- [Materials provided]:
===

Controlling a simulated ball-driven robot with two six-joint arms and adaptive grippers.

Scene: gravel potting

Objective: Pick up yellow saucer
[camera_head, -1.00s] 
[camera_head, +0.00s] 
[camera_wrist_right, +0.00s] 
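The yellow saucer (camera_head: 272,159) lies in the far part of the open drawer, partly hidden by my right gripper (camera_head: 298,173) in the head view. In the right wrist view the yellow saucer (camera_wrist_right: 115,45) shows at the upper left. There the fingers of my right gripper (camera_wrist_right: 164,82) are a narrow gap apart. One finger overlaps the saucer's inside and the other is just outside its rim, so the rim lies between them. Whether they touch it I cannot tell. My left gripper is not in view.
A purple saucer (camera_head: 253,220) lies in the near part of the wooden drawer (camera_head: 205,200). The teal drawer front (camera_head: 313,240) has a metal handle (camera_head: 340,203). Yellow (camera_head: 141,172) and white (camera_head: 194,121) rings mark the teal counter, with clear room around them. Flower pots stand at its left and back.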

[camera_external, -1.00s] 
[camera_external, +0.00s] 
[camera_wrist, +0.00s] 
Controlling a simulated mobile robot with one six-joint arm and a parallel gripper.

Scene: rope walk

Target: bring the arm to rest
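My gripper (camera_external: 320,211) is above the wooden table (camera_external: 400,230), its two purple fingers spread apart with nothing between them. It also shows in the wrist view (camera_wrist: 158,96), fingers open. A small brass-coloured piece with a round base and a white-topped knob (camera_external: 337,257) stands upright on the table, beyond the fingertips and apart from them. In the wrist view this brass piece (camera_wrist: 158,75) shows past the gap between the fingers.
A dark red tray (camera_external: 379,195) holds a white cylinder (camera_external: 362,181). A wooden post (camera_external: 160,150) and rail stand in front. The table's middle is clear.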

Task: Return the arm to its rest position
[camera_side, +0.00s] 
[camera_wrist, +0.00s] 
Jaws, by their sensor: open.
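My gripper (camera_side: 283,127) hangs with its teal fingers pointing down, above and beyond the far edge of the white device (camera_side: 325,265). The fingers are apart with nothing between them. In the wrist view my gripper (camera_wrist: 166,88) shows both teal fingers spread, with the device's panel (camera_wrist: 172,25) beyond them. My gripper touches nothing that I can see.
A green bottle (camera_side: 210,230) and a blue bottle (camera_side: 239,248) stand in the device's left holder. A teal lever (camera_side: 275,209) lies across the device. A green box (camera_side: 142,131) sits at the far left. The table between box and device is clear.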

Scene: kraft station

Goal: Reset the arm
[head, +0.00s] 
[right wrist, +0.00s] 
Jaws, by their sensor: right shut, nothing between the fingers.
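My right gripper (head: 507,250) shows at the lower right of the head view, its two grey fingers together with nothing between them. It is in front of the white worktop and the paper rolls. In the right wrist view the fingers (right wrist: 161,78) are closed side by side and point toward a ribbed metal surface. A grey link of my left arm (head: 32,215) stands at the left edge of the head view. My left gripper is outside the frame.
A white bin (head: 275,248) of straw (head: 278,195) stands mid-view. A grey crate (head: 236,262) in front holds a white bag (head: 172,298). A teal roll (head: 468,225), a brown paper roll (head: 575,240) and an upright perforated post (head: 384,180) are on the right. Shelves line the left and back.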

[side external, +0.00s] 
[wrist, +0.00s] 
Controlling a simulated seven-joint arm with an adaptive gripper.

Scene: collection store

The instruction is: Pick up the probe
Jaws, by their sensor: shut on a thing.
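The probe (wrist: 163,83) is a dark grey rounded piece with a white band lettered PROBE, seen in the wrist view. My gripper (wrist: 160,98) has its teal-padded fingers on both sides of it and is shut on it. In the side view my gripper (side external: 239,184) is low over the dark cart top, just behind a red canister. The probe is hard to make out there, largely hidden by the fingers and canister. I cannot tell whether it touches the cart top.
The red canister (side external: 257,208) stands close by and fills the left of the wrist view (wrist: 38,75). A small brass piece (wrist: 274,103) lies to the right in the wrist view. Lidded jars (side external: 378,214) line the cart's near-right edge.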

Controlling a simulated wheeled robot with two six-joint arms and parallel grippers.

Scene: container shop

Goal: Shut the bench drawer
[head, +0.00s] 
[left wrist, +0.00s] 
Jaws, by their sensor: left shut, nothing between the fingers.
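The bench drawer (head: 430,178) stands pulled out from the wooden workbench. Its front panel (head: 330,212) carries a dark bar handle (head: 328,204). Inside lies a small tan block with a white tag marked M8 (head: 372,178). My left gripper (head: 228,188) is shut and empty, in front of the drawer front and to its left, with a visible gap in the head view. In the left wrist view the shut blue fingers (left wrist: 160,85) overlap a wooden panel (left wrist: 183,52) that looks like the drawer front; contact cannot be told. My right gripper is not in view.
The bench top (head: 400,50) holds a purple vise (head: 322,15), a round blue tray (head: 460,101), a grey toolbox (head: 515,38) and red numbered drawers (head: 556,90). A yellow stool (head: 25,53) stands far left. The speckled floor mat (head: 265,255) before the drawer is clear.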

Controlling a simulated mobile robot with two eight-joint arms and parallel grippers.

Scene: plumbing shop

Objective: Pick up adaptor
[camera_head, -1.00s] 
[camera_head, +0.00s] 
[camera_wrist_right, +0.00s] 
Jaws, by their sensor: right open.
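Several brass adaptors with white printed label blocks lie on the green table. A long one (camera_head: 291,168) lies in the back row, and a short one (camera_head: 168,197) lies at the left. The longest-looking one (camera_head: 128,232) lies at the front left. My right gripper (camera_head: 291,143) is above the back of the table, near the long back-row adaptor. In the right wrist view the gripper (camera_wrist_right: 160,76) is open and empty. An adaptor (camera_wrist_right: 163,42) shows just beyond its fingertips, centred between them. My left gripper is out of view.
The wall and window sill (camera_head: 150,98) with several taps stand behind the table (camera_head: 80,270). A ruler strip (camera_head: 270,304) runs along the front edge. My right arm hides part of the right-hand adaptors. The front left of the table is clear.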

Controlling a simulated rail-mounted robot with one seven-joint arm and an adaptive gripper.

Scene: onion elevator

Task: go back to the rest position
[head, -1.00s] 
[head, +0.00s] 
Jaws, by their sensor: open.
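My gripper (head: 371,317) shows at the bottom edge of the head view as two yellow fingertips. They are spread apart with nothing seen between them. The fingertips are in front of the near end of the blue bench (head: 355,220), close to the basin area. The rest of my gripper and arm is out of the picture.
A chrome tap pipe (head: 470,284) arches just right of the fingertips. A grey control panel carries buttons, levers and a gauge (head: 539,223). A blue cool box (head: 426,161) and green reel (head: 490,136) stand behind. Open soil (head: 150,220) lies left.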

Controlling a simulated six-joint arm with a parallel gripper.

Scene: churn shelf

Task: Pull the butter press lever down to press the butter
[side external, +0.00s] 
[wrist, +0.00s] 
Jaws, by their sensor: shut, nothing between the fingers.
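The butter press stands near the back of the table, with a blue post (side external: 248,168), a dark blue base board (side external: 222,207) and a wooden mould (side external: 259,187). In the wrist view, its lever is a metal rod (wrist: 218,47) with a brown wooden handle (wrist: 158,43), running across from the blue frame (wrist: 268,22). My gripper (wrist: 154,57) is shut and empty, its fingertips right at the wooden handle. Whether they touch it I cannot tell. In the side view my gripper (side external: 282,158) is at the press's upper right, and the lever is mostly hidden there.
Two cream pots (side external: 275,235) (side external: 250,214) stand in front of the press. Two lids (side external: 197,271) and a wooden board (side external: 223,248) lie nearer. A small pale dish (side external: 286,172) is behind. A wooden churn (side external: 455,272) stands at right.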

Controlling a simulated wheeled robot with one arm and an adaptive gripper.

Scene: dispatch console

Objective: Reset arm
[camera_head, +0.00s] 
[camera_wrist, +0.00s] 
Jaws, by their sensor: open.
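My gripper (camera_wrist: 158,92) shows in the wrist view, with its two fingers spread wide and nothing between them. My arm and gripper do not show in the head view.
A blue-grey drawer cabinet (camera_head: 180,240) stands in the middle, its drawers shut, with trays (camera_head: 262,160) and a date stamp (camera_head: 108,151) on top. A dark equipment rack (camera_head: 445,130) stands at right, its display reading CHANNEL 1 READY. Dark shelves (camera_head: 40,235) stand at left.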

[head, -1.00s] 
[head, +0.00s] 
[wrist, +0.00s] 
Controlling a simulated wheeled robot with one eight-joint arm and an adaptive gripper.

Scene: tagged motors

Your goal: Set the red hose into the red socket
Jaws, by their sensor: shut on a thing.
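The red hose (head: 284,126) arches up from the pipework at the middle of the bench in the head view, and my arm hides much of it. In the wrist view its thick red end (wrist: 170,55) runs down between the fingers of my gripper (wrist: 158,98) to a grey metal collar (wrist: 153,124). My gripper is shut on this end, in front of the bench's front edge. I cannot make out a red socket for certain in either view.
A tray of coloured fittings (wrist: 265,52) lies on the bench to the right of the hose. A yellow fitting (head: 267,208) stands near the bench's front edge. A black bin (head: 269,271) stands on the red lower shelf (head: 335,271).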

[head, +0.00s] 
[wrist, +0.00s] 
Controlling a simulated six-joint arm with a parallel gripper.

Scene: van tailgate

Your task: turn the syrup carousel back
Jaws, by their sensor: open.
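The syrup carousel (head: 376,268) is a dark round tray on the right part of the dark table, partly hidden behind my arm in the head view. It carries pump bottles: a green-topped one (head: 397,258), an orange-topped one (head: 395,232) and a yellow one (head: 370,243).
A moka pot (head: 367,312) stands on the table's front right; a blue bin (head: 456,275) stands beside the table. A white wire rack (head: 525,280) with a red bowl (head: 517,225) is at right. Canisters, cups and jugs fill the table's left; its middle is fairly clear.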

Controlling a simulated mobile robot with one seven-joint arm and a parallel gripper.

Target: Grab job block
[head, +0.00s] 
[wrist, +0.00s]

===

- [Task to complete]: From the listing, copy every line where the string "Your" appears.

- [Task output]:
Your goal: Set the red hose into the red socket
Your task: turn the syrup carousel back

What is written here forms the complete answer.